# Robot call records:
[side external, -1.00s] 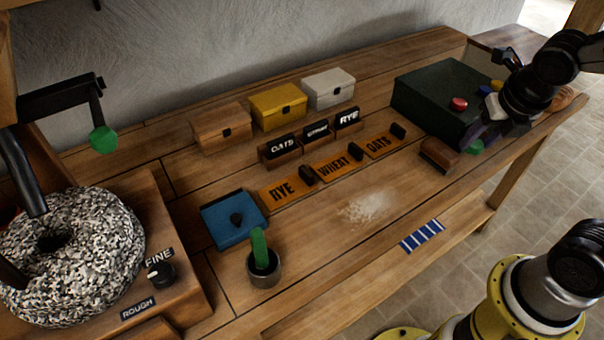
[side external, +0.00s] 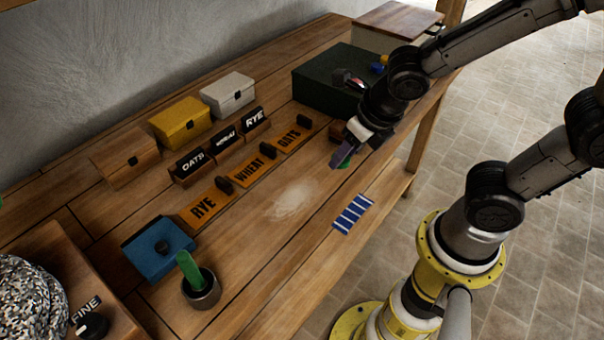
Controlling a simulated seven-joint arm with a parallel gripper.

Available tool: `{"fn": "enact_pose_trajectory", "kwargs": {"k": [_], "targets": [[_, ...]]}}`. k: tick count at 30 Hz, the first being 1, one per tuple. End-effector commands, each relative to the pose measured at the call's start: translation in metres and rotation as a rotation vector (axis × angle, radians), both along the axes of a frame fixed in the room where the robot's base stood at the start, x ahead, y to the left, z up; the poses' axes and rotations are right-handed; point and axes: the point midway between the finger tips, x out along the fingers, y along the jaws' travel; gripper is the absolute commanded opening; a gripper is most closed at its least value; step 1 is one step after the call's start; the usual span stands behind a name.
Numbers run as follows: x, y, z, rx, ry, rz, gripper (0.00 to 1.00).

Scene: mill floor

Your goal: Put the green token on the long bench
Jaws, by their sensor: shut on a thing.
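My gripper (side external: 352,146) is shut on a small green token (side external: 345,164), mostly hidden by the fingers, with only a green sliver showing. The gripper is over the right part of the long wooden bench (side external: 262,240), in front of the dark green box. I cannot tell whether the token touches the bench top.
Yellow (side external: 181,123), white (side external: 228,94) and wooden (side external: 125,156) boxes stand at the back. Labelled plaques (side external: 250,166) are in the middle. The dark green box (side external: 325,80), blue box (side external: 157,249), cup with green handle (side external: 201,289) and striped blue card (side external: 352,213) surround pale powder (side external: 293,199).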

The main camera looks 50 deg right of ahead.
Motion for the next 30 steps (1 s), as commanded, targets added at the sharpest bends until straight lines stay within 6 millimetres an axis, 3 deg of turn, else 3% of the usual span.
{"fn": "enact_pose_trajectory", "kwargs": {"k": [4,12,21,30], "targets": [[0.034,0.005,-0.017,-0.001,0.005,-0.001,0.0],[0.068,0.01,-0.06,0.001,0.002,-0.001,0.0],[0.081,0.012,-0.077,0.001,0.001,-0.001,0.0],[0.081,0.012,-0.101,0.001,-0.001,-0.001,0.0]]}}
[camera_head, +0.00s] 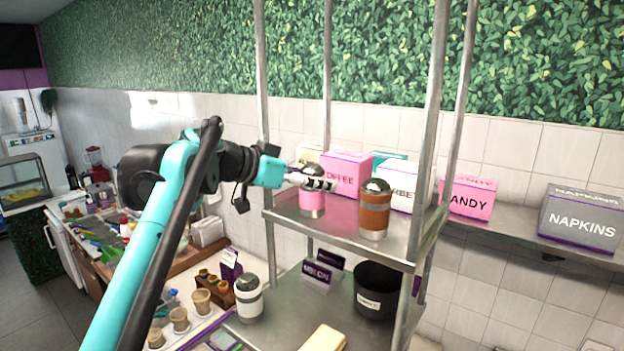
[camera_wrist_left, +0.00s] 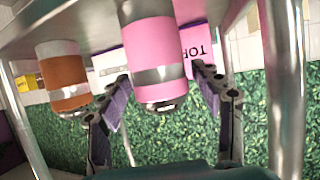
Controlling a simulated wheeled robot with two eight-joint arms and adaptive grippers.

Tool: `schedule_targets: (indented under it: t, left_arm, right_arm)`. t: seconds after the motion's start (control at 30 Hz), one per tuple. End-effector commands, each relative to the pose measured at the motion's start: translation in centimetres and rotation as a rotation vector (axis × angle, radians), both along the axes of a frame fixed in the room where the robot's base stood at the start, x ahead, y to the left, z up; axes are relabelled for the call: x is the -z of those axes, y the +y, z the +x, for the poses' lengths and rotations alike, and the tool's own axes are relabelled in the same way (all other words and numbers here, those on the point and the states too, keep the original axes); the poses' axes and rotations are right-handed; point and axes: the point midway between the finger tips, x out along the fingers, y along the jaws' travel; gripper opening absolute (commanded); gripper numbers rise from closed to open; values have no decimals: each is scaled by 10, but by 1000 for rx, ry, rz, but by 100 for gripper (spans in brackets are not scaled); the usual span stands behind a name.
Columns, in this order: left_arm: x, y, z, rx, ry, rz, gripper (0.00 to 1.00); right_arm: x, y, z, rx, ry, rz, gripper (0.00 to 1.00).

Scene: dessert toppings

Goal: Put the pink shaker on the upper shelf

# Written instruction:
Within the listing above, find every line containing the string "Scene" and return it.

# Solution for this task:
Scene: mill floor
Scene: dessert toppings

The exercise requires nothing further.